Data from robot episodes:
════════════════════
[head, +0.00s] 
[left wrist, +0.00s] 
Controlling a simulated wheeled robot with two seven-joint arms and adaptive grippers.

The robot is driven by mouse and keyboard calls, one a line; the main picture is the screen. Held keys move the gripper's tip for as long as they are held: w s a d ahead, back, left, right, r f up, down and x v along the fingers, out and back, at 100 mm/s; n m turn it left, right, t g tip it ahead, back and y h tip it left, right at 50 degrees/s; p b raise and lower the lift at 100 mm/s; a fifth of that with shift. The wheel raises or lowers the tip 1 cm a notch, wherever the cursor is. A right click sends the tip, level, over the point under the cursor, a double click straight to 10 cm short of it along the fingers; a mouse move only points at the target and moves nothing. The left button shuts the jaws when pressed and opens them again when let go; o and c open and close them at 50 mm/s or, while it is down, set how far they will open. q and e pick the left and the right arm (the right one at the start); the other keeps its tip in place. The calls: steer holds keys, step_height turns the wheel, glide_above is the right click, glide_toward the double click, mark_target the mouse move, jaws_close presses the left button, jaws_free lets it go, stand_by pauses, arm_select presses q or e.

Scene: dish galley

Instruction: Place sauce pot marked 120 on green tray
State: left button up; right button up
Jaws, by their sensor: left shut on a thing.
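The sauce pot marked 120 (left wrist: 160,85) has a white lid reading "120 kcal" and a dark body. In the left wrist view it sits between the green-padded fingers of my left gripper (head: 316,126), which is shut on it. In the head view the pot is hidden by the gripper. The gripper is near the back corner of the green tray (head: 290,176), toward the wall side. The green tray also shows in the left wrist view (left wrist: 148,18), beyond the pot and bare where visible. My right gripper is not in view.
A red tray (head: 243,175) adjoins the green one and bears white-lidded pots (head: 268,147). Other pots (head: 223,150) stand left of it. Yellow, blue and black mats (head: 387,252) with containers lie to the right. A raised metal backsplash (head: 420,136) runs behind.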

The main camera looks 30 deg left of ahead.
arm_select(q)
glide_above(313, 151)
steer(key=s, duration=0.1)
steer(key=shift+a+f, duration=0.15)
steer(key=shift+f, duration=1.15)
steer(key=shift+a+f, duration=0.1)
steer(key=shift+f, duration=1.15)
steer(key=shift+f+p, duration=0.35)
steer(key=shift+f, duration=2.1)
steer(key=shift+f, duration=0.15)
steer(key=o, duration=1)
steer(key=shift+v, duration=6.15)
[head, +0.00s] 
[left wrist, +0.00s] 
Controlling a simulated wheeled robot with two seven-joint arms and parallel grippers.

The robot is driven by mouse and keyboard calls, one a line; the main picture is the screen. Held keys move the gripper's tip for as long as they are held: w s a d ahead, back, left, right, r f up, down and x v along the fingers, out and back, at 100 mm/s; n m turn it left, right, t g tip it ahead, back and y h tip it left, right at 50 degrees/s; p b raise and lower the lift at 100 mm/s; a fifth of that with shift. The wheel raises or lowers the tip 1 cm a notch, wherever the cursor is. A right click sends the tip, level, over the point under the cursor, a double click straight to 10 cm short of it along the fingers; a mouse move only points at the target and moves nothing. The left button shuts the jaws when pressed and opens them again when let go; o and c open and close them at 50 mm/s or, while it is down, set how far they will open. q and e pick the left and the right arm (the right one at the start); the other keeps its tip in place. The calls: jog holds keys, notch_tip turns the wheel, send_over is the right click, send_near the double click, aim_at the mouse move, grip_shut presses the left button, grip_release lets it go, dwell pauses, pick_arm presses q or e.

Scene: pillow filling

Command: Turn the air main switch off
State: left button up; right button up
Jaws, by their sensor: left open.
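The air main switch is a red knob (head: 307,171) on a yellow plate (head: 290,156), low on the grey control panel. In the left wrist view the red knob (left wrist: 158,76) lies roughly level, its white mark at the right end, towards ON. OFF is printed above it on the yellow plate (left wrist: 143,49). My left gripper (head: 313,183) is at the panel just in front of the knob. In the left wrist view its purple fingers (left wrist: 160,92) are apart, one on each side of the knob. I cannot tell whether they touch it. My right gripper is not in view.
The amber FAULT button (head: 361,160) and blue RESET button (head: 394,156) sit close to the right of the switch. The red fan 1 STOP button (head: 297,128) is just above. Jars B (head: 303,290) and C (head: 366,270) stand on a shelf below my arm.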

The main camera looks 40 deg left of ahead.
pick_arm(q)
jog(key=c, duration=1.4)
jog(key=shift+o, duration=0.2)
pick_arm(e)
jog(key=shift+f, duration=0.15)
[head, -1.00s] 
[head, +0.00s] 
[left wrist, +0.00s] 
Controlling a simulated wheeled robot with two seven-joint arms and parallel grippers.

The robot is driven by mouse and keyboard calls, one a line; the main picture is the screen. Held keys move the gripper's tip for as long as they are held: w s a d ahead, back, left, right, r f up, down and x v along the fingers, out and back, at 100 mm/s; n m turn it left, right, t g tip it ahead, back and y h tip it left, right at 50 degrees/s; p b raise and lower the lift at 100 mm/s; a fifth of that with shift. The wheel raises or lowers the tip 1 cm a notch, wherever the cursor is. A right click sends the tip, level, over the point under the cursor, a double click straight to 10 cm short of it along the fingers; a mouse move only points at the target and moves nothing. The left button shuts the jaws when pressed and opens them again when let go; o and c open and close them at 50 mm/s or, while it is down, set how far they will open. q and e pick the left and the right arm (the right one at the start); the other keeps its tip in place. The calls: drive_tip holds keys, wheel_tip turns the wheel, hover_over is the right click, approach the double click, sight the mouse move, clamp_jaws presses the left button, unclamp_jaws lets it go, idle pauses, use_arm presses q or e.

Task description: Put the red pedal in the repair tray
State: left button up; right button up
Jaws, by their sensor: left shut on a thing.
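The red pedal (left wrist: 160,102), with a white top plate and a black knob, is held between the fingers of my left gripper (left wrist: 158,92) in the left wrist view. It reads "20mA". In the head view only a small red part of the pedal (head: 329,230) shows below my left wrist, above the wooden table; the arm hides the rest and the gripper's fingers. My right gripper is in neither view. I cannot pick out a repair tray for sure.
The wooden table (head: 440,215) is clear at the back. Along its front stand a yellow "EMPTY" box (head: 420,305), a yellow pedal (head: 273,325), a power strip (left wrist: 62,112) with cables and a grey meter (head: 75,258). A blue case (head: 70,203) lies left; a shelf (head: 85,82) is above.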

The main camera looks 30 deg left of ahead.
════════════════════
Each record above must be given again exactly.

Reply:
[head, +0.00s] 
[left wrist, +0.00s] 
Controlling a simulated wheeled robot with two seven-joint arms and adaptive grippers.

The robot is driven by mouse and keyboard calls, one a line; the main picture is the screen. Held keys move the gripper's tip for as long as they are held: w s a d ahead, back, left, right, r f up, down and x v along the fingers, out and back, at 100 mm/s; n m turn it left, right, t g tip it ahead, back and y h tip it left, right at 50 degrees/s; p b raise and lower the lift at 100 mm/s; a fifth of that with shift. The wheel raises or lowers the tip 1 cm a notch, wherever the cursor is. A right click sends the tip, level, over the point under the cursor, a double click straight to 10 cm short of it along the fingers; a mouse move only points at the target and moves nothing. The left button shuts the jaws when pressed and opens them again when let go; o and c open and close them at 50 mm/s or, while it is down, set how far they will open. q and e pick the left and the right arm (the right one at the start); the other keeps its tip in place. The calls: steer holds keys, step_height turns the wheel, glide_above is the right click, glide_toward the double click, mark_target the mouse move, jaws_close presses the left button, jaws_free lets it go, stand_by pauses, arm_select presses q or e.

Scene: dish galley

Instruction: Place sauce pot marked 120 on green tray
State: left button up; right button up
Jaws, by their sensor: left shut on a thing.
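The sauce pot marked 120 (left wrist: 160,85) has a white lid reading "120 kcal" and a dark body. In the left wrist view it sits between the green-padded fingers of my left gripper (head: 316,126), which is shut on it. In the head view the pot is hidden by the gripper. The gripper is near the back corner of the green tray (head: 290,176), toward the wall side. The green tray also shows in the left wrist view (left wrist: 148,18), beyond the pot and bare where visible. My right gripper is not in view.
A red tray (head: 243,175) adjoins the green one and bears white-lidded pots (head: 268,147). Other pots (head: 223,150) stand left of it. Yellow, blue and black mats (head: 387,252) with containers lie to the right. A raised metal backsplash (head: 420,136) runs behind.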

The main camera looks 30 deg left of ahead.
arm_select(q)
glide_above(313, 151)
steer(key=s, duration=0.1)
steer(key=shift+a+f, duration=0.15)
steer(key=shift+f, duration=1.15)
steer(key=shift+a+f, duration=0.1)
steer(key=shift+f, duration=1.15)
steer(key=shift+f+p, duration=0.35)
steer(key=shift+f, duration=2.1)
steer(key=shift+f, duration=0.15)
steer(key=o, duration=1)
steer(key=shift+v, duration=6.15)
[head, +0.00s] 
[left wrist, +0.00s] 
Controlling a simulated wheeled robot with two seven-joint arms and parallel grippers.

The robot is driven by mouse and keyboard calls, one a line; the main picture is the screen. Held keys move the gripper's tip for as long as they are held: w s a d ahead, back, left, right, r f up, down and x v along the fingers, out and back, at 100 mm/s; n m turn it left, right, t g tip it ahead, back and y h tip it left, right at 50 degrees/s; p b raise and lower the lift at 100 mm/s; a fifth of that with shift. The wheel raises or lowers the tip 1 cm a notch, wherever the cursor is. A right click sends the tip, level, over the point under the cursor, a double click straight to 10 cm short of it along the fingers; a mouse move only points at the target and moves nothing. The left button shuts the jaws when pressed and opens them again when let go; o and c open and close them at 50 mm/s or, while it is down, set how far they will open. q and e pick the left and the right arm (the right one at the start); the other keeps its tip in place. The calls: jog holds keys, notch_tip turns the wheel, send_over is the right click, send_near the double click, aim_at the mouse move, grip_shut presses the left button, grip_release lets it go, dwell pauses, pick_arm presses q or e.

Scene: pillow filling

Command: Turn the air main switch off
State: left button up; right button up
Jaws, by their sensor: left open.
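The air main switch is a red knob (head: 307,171) on a yellow plate (head: 290,156), low on the grey control panel. In the left wrist view the red knob (left wrist: 158,76) lies roughly level, its white mark at the right end, towards ON. OFF is printed above it on the yellow plate (left wrist: 143,49). My left gripper (head: 313,183) is at the panel just in front of the knob. In the left wrist view its purple fingers (left wrist: 160,92) are apart, one on each side of the knob. I cannot tell whether they touch it. My right gripper is not in view.
The amber FAULT button (head: 361,160) and blue RESET button (head: 394,156) sit close to the right of the switch. The red fan 1 STOP button (head: 297,128) is just above. Jars B (head: 303,290) and C (head: 366,270) stand on a shelf below my arm.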

The main camera looks 40 deg left of ahead.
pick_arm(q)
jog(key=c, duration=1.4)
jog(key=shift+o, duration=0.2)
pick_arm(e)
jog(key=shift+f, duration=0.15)
[head, -1.00s] 
[head, +0.00s] 
[left wrist, +0.00s] 
Controlling a simulated wheeled robot with two seven-joint arms and parallel grippers.

The robot is driven by mouse and keyboard calls, one a line; the main picture is the screen. Held keys move the gripper's tip for as long as they are held: w s a d ahead, back, left, right, r f up, down and x v along the fingers, out and back, at 100 mm/s; n m turn it left, right, t g tip it ahead, back and y h tip it left, right at 50 degrees/s; p b raise and lower the lift at 100 mm/s; a fifth of that with shift. The wheel raises or lowers the tip 1 cm a notch, wherever the cursor is. A right click sends the tip, level, over the point under the cursor, a double click straight to 10 cm short of it along the fingers; a mouse move only points at the target and moves nothing. The left button shuts the jaws when pressed and opens them again when let go; o and c open and close them at 50 mm/s or, while it is down, set how far they will open. q and e pick the left and the right arm (the right one at the start); the other keeps its tip in place. The calls: drive_tip holds keys, wheel_tip turns the wheel, hover_over is the right click, approach the double click, sight the mouse move, clamp_jaws presses the left button, unclamp_jaws lets it go, idle pauses, use_arm presses q or e.

Task description: Put the red pedal in the repair tray
State: left button up; right button up
Jaws, by their sensor: left shut on a thing.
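The red pedal (left wrist: 160,102), with a white top plate and a black knob, is held between the fingers of my left gripper (left wrist: 158,92) in the left wrist view. It reads "20mA". In the head view only a small red part of the pedal (head: 329,230) shows below my left wrist, above the wooden table; the arm hides the rest and the gripper's fingers. My right gripper is in neither view. I cannot pick out a repair tray for sure.
The wooden table (head: 440,215) is clear at the back. Along its front stand a yellow "EMPTY" box (head: 420,305), a yellow pedal (head: 273,325), a power strip (left wrist: 62,112) with cables and a grey meter (head: 75,258). A blue case (head: 70,203) lies left; a shelf (head: 85,82) is above.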

The main camera looks 30 deg left of ahead.

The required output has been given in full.